Halkın sahnedeki temsiline dönüşen koro dururken, seyirci nasıl oluyordu da kahramanla empati kuruyordu? Tragedya yazarları, Homeros’un aktardığı epik formdaki destanlardan yeni bir tür yaratmayı başarmışlardı. Bu buluş sayesinde, seyirciye yepyeni bir imkan sundular. “Tragedya, gerçek varoluşun tüm görüşlerine bürünmüş olayları ve karakterleri sahneye taşır. Seyirciler bu olayları ve karakterleri kendi gözleri ile izlerken tragedya kahramanlarının orada olmadıklarını ve olamayacaklarını, çünkü kahramanların tamamen geride kalmış bir döneme bağlı, tanım olarak artık var olmayan, girmenin mümkün olmadığı bir döneme ait olduklarını bilirler”. (Vernant, Naquet 2012:256) Koronun geri plana itilişi, kahramanla özdeşlik kuran seyircilerin varlığı, Antik Yunan yazarlarına birçok imkan oluşturuyordu. Bunlardan en önemlisi katharsis sayesinde kent devletin politik önermelerinin hissettirilmeden seyirciyi etkilemesiydi. “Katharsis, insanı, ruhu için zararlı olan, bencil

(29)

ve sivri heyecanlardan kurtaran, onu hem daha sağlıklı, hem özgecil yapan, günlük hayatın ötesinde, insanın değişmeyen kaderi, bu kaderle kavgası üzerinden düşündüren bir işlevdir; bir arınma işlevi”. (Şener 2000:47)
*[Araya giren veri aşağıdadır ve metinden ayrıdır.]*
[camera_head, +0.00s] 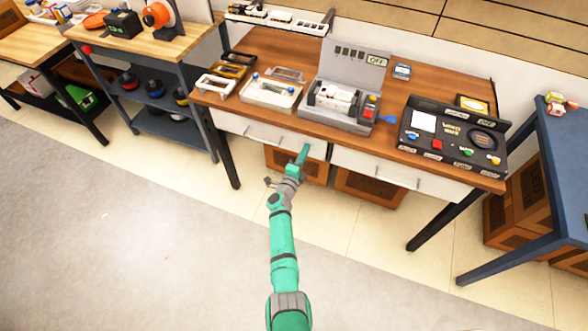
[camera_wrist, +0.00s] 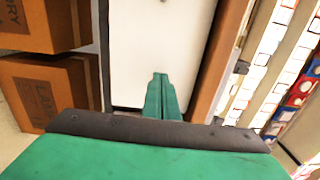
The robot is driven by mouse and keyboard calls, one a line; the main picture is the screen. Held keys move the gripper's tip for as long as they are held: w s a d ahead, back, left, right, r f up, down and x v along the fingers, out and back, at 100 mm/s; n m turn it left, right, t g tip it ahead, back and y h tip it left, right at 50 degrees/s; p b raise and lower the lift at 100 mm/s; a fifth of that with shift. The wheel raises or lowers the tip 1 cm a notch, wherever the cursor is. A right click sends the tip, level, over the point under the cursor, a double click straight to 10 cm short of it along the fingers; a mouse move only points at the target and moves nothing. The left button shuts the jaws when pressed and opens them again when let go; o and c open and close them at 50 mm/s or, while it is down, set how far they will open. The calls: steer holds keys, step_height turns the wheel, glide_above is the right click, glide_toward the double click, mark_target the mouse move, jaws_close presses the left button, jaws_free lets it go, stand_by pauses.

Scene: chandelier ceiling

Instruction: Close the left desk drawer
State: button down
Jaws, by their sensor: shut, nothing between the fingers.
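The wooden desk (camera_head: 275,45) has two white drawers side by side under its top. The left drawer (camera_head: 232,123) has a thin metal handle on its front, and I see no clear gap showing how far it stands out. The right drawer (camera_head: 352,160) has a similar handle. My green gripper (camera_head: 305,150) is in front of the right end of the left drawer, with its fingers together and empty. In the wrist view, the closed fingertips (camera_wrist: 160,76) point at a white drawer front (camera_wrist: 150,35). Whether they touch it I cannot tell.
Brown cardboard boxes (camera_head: 370,188) stand under the desk; they also show in the wrist view (camera_wrist: 45,85). The desktop holds a grey machine (camera_head: 345,60), a black control panel (camera_head: 453,130) and trays. A blue table (camera_head: 560,140) stands at right. The floor in front is clear.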

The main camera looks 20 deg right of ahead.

Aristoteles’in kasıtlı olarak savunmuş olmamasını dilediğimiz, tragedyanın işlevini yerine getiren katharsis sayesinde potansiyel ‘aşırılıklardan’ kurtulacak olan halk, doğrudan kendi yönelimlerinden vazgeçecektir. Halkın, önce koroya dönüşmesi, sonrasında karakterlerin ortaya çıkması, seyirci kavramının manipüle edilebilecek bir öge olarak tiyatronun vazgeçilmez nesnesine dönüşümü tamamlanacaktır. “Aristoteles bize şiirin, tragedyanın, tiyatronun politikayla hiçbir ilişkisi olmadığını söyler. İnsanın bütün faaliyetleri - bütün sanatlar, özellikle de tiyatro buna dahil- politiktir ve tiyatro, baskı oluşturmanın en kusursuz sanatsal biçimidir.” (Boal 2011:37)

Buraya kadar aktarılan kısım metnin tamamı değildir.